▸ Exercise aim
Copy out all the lines exactly. Omit pictures.

▸ Data extract
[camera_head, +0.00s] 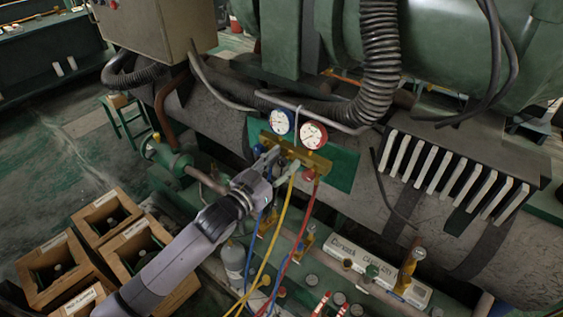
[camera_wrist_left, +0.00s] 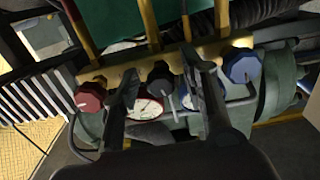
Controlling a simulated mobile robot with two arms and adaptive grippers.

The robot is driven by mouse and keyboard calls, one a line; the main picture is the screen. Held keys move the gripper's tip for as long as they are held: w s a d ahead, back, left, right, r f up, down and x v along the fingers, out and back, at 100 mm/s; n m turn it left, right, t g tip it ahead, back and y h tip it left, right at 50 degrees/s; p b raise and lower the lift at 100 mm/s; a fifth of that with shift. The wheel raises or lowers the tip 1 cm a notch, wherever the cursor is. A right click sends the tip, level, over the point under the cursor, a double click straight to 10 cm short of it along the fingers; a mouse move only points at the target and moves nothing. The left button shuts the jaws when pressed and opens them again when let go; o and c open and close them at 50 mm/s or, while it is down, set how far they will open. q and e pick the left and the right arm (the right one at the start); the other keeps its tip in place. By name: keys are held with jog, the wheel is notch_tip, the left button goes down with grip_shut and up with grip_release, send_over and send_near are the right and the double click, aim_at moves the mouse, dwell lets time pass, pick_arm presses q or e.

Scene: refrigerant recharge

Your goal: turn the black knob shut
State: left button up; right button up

▸ The solution
[camera_head, +0.00s] 
[camera_wrist_left, +0.00s] 
Controlling a simulated mobile robot with two arms and adaptive grippers.

The robot is driven by mouse and keyboard calls, one a line; the main picture is the screen. Held keys move the gripper's tip for as long as they are held: w s a d ahead, back, left, right, r f up, down and x v along the fingers, out and back, at 100 mm/s; n m turn it left, right, t g tip it ahead, back and y h tip it left, right at 50 degrees/s; p b raise and lower the lift at 100 mm/s; a fifth of that with shift. The wheel raises or lowers the tip 1 cm a notch, wherever the cursor is. A right click sends the tip, level, over the point under the cursor, a double click straight to 10 cm short of it along the fingers; a mouse move only points at the target and moves nothing. The left button shuts the jaws when pressed and opens them again when let go; o and c open and close them at 50 mm/s or, while it is down, set how far they will open. q and e pick the left and the right arm (the right one at the start); the other keeps its tip in place. By name: keys are held with jog, the wheel is notch_tip, the left button goes down with grip_shut and up with grip_release, send_over and send_near are the right and the double click, aim_at moves the mouse, dwell lets time pass, pick_arm presses q or e.

Scene: refrigerant recharge

Your goal: turn the black knob shut
State: left button up; right button up

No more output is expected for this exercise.